Set exercise
Beginning with the opening line of the entries, return every line through the one containing "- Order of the", both included, and nothing else. Omit pictures.

Items
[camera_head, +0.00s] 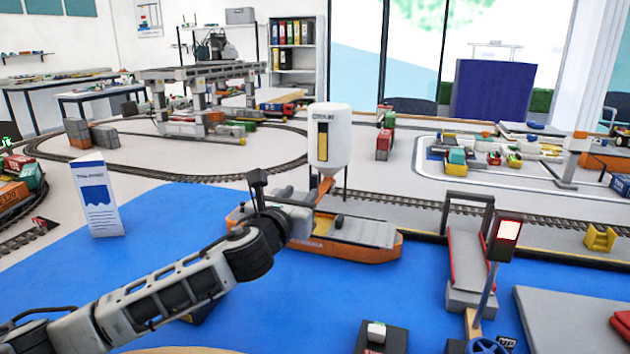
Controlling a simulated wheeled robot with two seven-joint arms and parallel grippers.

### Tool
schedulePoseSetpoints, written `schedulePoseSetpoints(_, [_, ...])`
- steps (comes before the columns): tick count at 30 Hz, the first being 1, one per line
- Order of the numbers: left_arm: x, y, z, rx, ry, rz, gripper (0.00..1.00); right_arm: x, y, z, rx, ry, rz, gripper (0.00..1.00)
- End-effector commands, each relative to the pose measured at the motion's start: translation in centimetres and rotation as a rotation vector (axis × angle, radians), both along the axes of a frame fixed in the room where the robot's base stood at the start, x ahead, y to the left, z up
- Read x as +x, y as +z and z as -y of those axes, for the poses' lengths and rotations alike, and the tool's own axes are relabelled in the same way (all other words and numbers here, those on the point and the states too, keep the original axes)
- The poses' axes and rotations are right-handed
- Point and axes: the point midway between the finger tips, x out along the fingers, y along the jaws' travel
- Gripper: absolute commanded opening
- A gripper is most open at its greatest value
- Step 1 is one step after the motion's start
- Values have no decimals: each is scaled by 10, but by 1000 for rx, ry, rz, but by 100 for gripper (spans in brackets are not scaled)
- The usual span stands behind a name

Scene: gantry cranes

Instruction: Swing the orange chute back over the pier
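The orange chute (324,189) hangs below a white silo (331,140) with a yellow strip on its front. It slants down to the left, toward the orange boat (360,247) with a grey deck. My left arm reaches in from the lower left, and my left gripper (311,210) is close to the chute's lower end. The gripper covers that end, so I cannot tell whether it touches the chute or whether its fingers are open. The pier (420,216) with its railway track runs behind the boat. My right gripper is not in view.
Blue water surface (190,215) surrounds the boat. A signal post with a red light (508,230) and a ramp (466,255) stand at right. A white sign (98,200) stands at left. A black box with a white button (377,333) is at the front edge.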

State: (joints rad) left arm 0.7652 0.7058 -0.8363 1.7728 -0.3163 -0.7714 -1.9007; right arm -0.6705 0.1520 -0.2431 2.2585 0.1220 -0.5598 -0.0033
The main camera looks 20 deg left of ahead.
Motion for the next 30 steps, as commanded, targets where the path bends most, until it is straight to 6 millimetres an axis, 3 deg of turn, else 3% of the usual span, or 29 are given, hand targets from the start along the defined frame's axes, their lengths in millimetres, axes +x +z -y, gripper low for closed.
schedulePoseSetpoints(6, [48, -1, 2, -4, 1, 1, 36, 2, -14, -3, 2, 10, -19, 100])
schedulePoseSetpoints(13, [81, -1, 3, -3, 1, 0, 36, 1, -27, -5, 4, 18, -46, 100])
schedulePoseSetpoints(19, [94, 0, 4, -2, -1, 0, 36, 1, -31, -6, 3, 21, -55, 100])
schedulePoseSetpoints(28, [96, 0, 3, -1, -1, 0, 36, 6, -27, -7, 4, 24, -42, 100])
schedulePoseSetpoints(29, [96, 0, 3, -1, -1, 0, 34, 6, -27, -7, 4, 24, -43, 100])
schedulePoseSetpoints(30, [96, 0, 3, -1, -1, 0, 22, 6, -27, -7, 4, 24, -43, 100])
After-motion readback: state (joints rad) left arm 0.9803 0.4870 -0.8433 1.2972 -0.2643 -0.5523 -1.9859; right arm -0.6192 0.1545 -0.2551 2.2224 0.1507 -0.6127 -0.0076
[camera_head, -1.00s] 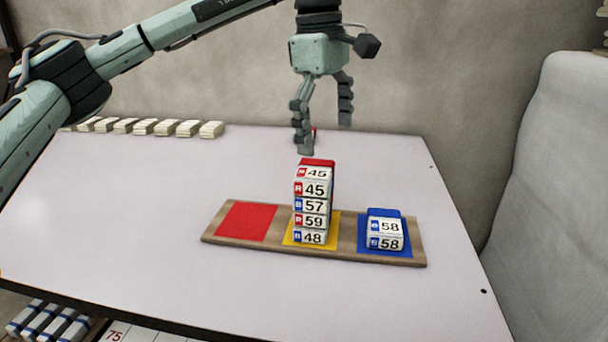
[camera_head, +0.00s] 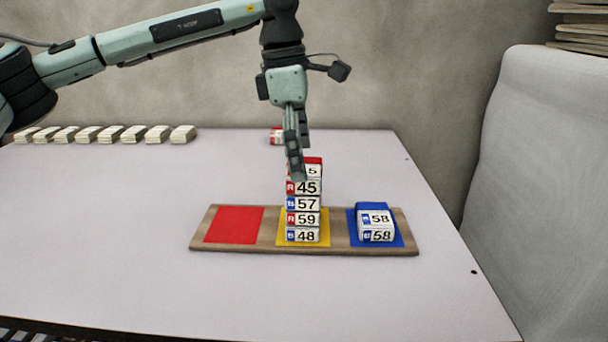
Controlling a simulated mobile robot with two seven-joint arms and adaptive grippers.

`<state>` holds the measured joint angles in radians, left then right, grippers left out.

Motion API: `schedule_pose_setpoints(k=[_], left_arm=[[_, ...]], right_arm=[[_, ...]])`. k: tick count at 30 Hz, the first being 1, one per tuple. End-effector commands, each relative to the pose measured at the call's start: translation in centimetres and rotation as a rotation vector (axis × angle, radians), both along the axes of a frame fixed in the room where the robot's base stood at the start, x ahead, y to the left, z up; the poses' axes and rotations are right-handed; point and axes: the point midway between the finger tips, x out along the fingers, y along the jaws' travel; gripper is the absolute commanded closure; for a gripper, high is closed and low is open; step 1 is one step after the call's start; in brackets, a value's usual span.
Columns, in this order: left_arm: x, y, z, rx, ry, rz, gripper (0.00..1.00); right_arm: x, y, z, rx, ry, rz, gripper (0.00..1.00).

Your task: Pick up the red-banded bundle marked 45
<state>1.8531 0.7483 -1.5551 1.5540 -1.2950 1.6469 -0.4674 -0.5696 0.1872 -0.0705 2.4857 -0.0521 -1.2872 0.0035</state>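A stack of white numbered bundles stands on the yellow square (camera_head: 325,240) of a wooden board (camera_head: 232,249). The top bundle (camera_head: 314,172) has a red top, and a "5" shows on its label; the rest is covered by my finger. Below it are a red-marked 45 (camera_head: 308,188), a blue-marked 57 (camera_head: 306,204), a red-marked 59 (camera_head: 306,219) and a blue-marked 48 (camera_head: 306,236). My left gripper (camera_head: 300,163) points down at the top bundle, one finger before its front face, the other farther back. Contact is unclear. My right gripper is not in view.
The red square (camera_head: 234,225) is empty. Two bundles marked 58 (camera_head: 376,227) sit on the blue square (camera_head: 399,240). A small red and white item (camera_head: 277,136) lies behind the stack. Several pale bundles (camera_head: 103,134) line the back left. A grey panel (camera_head: 550,190) stands at right.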

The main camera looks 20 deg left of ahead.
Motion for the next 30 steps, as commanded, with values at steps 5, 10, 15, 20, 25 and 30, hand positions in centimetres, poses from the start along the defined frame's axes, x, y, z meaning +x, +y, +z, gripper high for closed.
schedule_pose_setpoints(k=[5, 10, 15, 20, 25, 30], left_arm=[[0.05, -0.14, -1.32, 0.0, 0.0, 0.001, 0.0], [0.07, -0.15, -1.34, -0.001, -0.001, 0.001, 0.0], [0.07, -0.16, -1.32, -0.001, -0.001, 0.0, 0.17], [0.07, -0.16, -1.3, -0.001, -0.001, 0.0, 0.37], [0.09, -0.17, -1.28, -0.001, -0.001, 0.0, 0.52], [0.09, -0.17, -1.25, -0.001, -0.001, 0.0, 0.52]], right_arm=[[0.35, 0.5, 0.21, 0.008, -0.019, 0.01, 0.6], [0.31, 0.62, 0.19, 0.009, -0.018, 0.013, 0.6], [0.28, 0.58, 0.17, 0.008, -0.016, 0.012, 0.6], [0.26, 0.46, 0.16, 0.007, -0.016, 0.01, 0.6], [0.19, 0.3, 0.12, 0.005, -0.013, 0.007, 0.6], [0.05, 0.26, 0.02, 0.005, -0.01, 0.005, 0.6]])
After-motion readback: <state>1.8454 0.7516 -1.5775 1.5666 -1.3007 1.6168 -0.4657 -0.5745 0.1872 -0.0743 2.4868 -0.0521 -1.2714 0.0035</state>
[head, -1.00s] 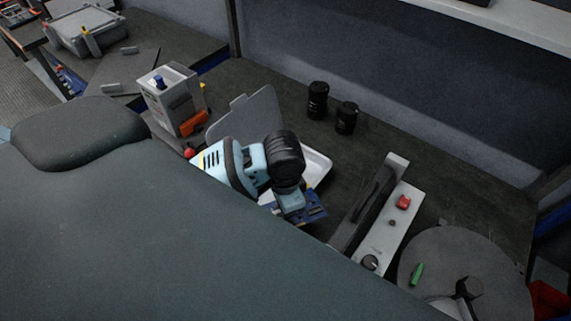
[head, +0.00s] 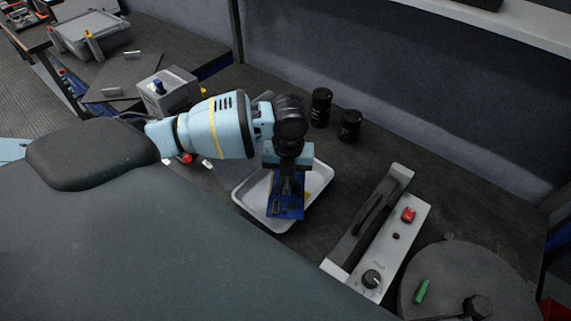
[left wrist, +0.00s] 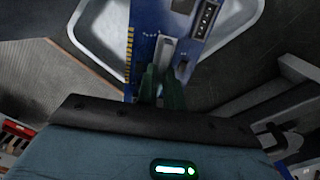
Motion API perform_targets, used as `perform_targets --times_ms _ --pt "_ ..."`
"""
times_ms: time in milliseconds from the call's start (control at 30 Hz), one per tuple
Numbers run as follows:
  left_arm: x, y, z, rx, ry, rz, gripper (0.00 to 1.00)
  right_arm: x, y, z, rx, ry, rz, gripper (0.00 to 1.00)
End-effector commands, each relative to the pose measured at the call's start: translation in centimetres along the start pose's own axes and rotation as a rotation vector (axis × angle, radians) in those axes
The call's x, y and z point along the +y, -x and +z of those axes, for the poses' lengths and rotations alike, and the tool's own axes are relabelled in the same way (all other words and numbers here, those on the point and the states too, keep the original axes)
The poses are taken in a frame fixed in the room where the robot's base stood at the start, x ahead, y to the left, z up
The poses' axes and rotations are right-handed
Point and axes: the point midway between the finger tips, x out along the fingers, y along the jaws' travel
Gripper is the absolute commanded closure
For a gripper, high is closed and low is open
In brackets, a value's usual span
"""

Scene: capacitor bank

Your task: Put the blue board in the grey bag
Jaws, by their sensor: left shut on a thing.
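The blue board (head: 286,206) is in the jaws of my left gripper (head: 288,172), over the white tray in the head view. In the left wrist view the board (left wrist: 180,20) stands out between the fingers (left wrist: 163,86), which are shut on it. I cannot tell how high the board is above the tray. A flat grey piece (head: 228,174), which may be the grey bag, lies behind and left of the tray; my left arm hides much of it. My right gripper is not in view.
The white tray (head: 250,198) sits on the dark bench. Two black cylinders (head: 321,106) stand behind. A grey box with a blue knob (head: 167,92) is at left. A panel with a red button (head: 408,215) and a round grey disc (head: 450,270) are at right.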

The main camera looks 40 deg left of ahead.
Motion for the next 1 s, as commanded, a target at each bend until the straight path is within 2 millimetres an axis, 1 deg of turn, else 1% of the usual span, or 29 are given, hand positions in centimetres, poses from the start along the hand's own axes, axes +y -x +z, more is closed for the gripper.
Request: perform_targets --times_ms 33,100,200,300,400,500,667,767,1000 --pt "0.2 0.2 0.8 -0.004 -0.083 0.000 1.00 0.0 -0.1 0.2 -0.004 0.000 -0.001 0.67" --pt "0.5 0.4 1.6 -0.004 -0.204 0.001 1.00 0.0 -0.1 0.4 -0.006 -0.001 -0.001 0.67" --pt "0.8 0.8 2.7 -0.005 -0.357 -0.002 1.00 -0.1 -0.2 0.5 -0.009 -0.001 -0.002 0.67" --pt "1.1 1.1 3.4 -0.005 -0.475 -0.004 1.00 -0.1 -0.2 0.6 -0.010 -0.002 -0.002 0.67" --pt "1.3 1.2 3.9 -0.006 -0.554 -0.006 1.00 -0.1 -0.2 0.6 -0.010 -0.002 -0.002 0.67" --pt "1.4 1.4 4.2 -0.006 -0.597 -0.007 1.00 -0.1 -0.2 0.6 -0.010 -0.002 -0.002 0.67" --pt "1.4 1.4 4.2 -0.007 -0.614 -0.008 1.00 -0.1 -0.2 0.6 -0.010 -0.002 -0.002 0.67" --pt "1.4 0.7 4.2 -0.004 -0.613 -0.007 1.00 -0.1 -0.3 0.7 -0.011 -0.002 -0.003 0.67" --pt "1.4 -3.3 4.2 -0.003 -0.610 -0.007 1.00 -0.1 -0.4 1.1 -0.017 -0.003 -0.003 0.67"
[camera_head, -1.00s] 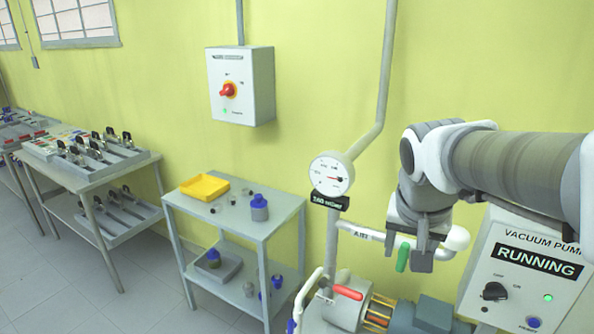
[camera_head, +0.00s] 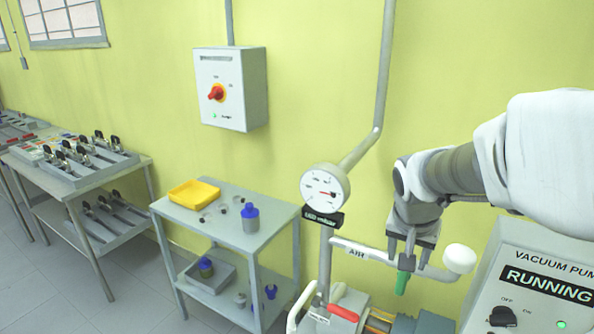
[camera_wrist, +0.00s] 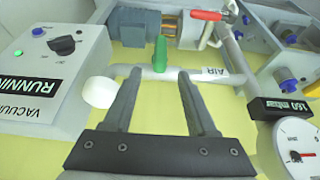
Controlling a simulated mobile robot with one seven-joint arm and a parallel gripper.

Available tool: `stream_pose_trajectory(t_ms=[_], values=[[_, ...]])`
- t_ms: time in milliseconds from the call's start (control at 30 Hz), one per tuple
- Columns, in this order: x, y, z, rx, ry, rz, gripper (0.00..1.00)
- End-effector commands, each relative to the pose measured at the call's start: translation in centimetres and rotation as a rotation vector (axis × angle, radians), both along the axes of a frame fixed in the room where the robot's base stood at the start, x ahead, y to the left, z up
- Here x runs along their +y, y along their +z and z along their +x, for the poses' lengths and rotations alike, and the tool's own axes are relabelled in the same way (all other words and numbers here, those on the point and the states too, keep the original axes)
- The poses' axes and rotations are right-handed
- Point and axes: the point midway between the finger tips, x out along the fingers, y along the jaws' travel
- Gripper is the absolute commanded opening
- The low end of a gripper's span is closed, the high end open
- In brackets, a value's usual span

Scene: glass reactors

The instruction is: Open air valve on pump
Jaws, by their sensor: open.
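The white pipe marked AIR (camera_head: 357,252) branches off the vertical pipe below the gauge and ends in a white cap (camera_head: 459,258). Its green valve handle (camera_head: 402,283) hangs down from it, crosswise to the pipe.
The pump box reading RUNNING (camera_head: 530,290) stands close at right. A red-handled valve (camera_head: 343,312) is on the pump at lower left of my gripper. The gauge (camera_head: 325,188) reads about 160 mbar. A side table (camera_head: 270,225) stands further left.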

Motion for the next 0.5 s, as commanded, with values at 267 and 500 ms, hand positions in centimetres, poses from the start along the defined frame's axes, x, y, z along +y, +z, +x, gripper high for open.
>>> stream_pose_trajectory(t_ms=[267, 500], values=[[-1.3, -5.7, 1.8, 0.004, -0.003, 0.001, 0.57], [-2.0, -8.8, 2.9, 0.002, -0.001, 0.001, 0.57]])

Output
[camera_head, +0.00s] 
Controlling a simulated wheeled robot with two seven-joint arms and parallel grippers.

### Tool
schedulePoseSetpoints, written `schedulePoseSetpoints(_, [_, ...])`
- steps (comes before the columns): tick count at 30 Hz, the first being 1, one per line
- Order of the numbers: left_arm: x, y, z, rx, ry, rz, gripper (0.00..1.00); right_arm: x, y, z, rx, ry, rz, gripper (0.00..1.00)

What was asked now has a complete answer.